By Royston Chan
DONGGUAN, China (Reuters) - Hundreds of workers rallied at a government office in south China on Friday to demand unpaid wages from a shuttered toy maker as the global economic crisis worsened the outlook for an industry already hurt by falling exports.
Factories in the once booming southern Chinese province of Guangdong have suffered over the past year and a half from tight curbs on loans, rising labour costs and China's stronger currency, which makes their products more expensive.
On Friday, Hong Kong-listed Smart Union Group, one of the area's largest toymakers, said provisional liquidators had been appointed, as hundreds of solemn, unpaid workers gathered at the gates of its silent factory across the border.
Its possible demise sounds a warning for factories across southern China which survive on a precarious diet of loans as they compete for foreign orders with wafer-thin margins.
"Finally I think the end is near," economist Andy Xie said. "You have Chinese businesses disappearing... They've been keeping this house of cards going for a long time with bank support."
Smart Union had tried to beat the downturn in toy exports by committing more as smaller factories closed, local media said. It over-extended even as demand worsened, thanks to the global credit crisis which could drag rich consuming countries in the west into recession.
"The main reason for the closure is that we are too dependent on the U.S. market, which has become sluggish," the China Daily quoted Smart Union human resources staffer Xu Xiaofeng as saying.
Smart Union, a supplier to Mattel, had not paid its 6,500 employees in the export-oriented southern city of Dongguan for two months, the China Daily reported.
About 1,000 workers gathered at the factory in Zhangmutou, before moving on to local government offices which were guarded by about 100 police.
"I feel very agitated. We need money to pay for our housing and food," said worker Huang Luohui, 33, who is owed two months' wages.
NOT TECHNICALLY IN LIQUIDATION
Provisional liquidator John Lees said the company was not "technically" in liquidation.
"If you just liquidate the factory, you destroy completely the value," he said, adding that the company had to be got moving and the situation "stabilised."
Riot police with batons and shields also guarded the factory gates, where a notice read "because business is bad, we are unable to give you your salaries."
By the afternoon, a new notice, this time from the local government, went up. It promised workers would be paid for August at least by the end of the day, and pledged the remainder later.

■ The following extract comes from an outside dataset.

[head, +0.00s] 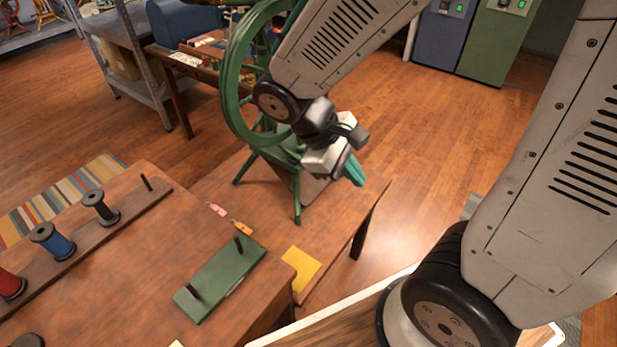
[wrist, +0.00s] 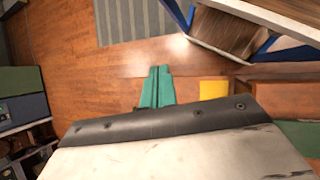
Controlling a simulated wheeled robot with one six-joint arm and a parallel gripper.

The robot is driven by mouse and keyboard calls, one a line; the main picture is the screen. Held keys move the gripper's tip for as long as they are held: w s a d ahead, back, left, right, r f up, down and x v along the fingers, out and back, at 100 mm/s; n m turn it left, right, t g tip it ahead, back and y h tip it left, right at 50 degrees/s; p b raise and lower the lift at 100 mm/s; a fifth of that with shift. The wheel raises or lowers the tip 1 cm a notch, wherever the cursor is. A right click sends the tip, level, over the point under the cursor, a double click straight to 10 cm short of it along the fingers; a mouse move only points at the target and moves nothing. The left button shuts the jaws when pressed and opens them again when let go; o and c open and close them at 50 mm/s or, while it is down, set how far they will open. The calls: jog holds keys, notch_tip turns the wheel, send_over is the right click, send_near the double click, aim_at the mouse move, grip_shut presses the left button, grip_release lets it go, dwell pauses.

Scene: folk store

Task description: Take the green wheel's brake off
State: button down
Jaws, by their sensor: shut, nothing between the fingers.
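The green wheel (head: 229,92) stands on a green legged frame on a low wooden bench (head: 335,215), at the upper middle of the head view. My arm passes in front of its right part. I cannot pick out the brake; it may be hidden behind my arm and gripper. My gripper (head: 356,174) is just right of the wheel's frame, above the bench. Its teal fingers also show in the wrist view (wrist: 157,87), side by side, shut and empty. I cannot tell whether they touch anything. The wheel does not show clearly in the wrist view.
A green board (head: 222,278) with two dark pegs lies on the front table, left of a yellow sheet (head: 301,266). A spool rack (head: 72,250) runs along the table's left. Cabinets (head: 497,42) stand at the back.

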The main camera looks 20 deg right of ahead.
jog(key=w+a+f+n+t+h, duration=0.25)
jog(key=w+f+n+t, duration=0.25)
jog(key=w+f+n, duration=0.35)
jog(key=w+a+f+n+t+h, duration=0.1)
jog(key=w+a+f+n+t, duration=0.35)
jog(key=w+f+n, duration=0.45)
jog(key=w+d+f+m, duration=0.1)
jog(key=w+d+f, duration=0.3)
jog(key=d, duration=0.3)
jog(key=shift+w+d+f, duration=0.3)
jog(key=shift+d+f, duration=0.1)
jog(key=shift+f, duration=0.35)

Smart Union was an aggressive toy maker that counted some of the biggest U.S. brands among its clients. It went public in September 2006, but hit hard times as raw materials prices rose while summer flooding caused millions of dollars in damage.
In late September, it reported a loss of more than HK$200 million (15 million pounds) for the first six months of the year. Its debt totalled over HK$500 million at the end of June, exceeding its assets.
Its shares closed at HK$0.099 a share on Wednesday and did not trade on Thursday. They have lost 94 percent of their value since the beginning of the year.
Smart Union could not be reached for comment on Friday.
Dongguan earlier this month set up a 1 billion yuan (84.6 million pound) rescue fund for small and medium sized businesses hurt by the global economic crisis.
But still, the outlook is bleak. The number of Chinese firms exporting toys overseas halved in the first seven months of 2008, compared to the year before, the General Administration of Customs said on Monday.
The number of visitors to the Canton Fair, the top trade fair which is a barometer for China's foreign trade, was down sharply this week, indicating stiffer competition for export factories in months to come.